For first person perspective, the writing is a bit too detached. You often describe the characters feelings explicitly to the audience, rather than illustrating them within the scene. : "The realization that I can no longer move my fingers joins the panic..." and "...but I hadn’t noticed I was confusing it with the anxiety of my death." are both good examples of this. The character is telling us how they're feeling, and it breaks the focus of the story.

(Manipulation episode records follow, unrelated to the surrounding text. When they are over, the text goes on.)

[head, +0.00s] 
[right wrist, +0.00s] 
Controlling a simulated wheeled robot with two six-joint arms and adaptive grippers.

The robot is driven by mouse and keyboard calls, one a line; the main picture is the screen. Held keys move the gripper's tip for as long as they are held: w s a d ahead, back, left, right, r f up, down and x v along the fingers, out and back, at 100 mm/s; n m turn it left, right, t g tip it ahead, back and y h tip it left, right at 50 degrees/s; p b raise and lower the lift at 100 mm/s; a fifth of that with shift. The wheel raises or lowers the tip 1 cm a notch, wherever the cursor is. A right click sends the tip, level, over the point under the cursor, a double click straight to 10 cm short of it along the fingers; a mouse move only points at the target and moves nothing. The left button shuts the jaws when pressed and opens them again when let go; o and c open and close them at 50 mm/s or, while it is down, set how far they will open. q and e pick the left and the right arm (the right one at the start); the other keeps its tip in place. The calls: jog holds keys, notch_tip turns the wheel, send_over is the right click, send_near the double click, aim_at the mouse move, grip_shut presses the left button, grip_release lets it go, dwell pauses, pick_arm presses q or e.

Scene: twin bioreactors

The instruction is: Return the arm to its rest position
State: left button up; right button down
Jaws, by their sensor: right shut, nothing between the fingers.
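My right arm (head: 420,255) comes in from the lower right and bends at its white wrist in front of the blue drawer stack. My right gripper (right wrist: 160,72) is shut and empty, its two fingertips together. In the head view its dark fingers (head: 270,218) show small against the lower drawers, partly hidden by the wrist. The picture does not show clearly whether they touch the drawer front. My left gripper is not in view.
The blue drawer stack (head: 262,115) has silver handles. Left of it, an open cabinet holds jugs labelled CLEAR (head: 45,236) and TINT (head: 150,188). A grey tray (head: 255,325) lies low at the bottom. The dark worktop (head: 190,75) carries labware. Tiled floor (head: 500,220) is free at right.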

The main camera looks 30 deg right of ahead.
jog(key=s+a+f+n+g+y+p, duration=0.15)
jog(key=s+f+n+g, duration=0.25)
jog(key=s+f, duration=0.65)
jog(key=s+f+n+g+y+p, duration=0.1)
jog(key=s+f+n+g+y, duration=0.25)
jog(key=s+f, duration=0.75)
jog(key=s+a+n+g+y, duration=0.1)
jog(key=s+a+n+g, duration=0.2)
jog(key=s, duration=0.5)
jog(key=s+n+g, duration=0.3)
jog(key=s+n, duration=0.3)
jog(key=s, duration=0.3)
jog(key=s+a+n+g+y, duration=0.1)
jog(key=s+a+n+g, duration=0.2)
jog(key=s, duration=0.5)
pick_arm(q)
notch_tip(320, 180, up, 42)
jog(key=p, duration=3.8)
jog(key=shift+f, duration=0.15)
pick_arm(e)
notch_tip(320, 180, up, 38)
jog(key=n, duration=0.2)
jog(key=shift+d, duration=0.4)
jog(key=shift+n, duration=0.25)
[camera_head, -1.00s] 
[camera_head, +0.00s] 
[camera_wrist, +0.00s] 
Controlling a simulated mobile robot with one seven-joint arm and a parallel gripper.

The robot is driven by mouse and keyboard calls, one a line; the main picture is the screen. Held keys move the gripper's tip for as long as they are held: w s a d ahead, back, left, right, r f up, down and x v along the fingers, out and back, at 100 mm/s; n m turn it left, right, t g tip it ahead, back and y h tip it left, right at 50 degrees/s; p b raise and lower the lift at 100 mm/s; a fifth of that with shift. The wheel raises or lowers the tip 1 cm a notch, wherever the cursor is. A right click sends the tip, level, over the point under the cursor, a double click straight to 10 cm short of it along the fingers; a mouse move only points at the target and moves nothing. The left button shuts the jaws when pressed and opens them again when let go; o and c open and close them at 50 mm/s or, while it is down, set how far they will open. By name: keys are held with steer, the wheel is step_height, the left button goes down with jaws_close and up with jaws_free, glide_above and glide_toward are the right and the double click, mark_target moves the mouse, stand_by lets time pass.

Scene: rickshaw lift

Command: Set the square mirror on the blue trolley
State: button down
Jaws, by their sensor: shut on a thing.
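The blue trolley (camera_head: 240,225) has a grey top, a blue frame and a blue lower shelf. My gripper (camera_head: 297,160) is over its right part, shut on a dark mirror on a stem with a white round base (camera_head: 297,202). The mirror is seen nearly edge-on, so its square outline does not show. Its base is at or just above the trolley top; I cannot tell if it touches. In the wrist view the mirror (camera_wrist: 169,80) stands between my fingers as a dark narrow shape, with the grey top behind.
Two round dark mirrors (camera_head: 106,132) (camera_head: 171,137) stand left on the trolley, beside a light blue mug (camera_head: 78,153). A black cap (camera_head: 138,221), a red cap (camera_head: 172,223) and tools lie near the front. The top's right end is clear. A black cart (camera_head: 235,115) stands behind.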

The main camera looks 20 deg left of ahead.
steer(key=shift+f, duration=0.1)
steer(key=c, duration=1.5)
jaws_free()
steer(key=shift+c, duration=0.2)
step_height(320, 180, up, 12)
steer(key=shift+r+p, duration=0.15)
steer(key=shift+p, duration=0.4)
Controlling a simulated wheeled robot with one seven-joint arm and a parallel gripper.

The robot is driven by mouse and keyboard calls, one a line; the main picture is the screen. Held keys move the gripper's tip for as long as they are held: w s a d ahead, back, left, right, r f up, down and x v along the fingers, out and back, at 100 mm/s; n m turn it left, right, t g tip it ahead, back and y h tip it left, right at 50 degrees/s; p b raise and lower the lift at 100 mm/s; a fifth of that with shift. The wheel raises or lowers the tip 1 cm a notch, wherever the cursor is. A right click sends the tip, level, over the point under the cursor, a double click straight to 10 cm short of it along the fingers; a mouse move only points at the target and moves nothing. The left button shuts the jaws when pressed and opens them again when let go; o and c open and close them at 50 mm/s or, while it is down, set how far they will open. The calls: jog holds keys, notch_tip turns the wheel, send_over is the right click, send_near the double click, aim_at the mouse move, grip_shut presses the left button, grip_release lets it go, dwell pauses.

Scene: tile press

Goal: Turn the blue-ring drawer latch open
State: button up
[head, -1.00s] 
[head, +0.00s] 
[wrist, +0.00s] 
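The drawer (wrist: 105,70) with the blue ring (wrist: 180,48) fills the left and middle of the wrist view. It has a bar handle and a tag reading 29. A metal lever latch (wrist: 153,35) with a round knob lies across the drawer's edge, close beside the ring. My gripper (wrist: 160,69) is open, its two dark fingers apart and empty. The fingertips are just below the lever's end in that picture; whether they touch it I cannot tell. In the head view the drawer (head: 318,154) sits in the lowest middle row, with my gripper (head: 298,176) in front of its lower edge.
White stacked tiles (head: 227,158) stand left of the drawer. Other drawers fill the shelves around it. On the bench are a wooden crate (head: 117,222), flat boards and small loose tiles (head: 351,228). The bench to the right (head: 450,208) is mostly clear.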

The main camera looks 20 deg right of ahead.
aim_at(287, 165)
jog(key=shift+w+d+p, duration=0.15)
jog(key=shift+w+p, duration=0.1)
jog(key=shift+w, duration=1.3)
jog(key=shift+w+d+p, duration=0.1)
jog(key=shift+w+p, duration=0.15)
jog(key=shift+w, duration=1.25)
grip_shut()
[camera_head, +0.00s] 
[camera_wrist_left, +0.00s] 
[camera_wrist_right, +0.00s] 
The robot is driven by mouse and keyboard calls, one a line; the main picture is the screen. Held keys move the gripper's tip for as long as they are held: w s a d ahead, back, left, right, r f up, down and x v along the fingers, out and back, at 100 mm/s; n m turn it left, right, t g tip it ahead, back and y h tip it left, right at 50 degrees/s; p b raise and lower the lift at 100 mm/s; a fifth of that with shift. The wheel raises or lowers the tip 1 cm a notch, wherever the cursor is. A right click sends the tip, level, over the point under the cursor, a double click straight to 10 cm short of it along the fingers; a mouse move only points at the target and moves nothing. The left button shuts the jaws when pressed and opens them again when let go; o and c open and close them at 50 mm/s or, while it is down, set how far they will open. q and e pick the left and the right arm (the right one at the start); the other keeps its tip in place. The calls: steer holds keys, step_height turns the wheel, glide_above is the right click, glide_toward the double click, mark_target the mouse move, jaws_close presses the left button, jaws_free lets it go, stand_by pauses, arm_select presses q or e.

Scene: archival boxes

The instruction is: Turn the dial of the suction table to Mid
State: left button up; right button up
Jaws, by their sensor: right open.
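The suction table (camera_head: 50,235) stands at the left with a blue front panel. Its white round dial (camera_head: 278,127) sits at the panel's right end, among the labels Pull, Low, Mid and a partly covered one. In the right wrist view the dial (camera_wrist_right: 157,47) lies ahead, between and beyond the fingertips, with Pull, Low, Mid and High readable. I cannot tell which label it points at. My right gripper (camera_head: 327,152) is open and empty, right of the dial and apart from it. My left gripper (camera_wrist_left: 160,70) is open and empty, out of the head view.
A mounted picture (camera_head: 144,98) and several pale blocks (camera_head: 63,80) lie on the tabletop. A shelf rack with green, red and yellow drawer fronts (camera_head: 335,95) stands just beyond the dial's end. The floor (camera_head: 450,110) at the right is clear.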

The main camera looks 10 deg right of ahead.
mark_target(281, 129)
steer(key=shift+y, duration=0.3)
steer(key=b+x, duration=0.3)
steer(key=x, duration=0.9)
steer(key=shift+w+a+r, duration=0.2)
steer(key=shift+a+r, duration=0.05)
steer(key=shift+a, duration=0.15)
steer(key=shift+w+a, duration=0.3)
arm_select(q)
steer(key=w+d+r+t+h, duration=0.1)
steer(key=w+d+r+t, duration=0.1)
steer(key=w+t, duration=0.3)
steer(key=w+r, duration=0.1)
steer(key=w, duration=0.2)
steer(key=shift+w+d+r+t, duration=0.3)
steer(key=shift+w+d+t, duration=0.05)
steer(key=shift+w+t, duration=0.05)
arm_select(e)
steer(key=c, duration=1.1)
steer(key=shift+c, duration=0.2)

Also, spelling and grammar. Spellcheck is not enough. You gotta do it manually, or get someone else to proofread it for you.


 
PostPosted: Sat May 01, 2010 5:35 am
Something tells me Rock writes >w>

Rock_hard_yo
I dunno if you wanted critique or not, but I figured I'd post it anyways, just in case. If you don't wanna hear it, I can just delete it.

Critique

Pacing. I can't emphasize it enough. Anxiety seems to be the dominating emotion of the passage, but your current writing style isn't communicating this as effectively as it could. You use a lot of longer sentences, with about average vocabulary. This doesn't really compliment the mood.

The story is written in first person, so you need to consider the character's emotional state. If you're in a panic, you're not going to be able put together longer, coherent statements, and think of fancy vocabulary words. No, you're going to be disorganised, with your thoughts broken into fragments. It's also not uncommon to hyperfocus on details. You know how it goes, tunnel vision and all of that. Write through the eyes of the character.

For first person perspective, the writing is a bit too detached. You often describe the characters feelings explicitly to the audience, rather than illustrating them within the scene. : "The realization that I can no longer move my fingers joins the panic..." and "...but I hadn’t noticed I was confusing it with the anxiety of my death." are both good examples of this. The character is telling us how they're feeling, and it breaks the focus of the story.

Also, spelling and grammar. Spellcheck is not enough. You gotta do it manually, or get someone else to proofread it for you.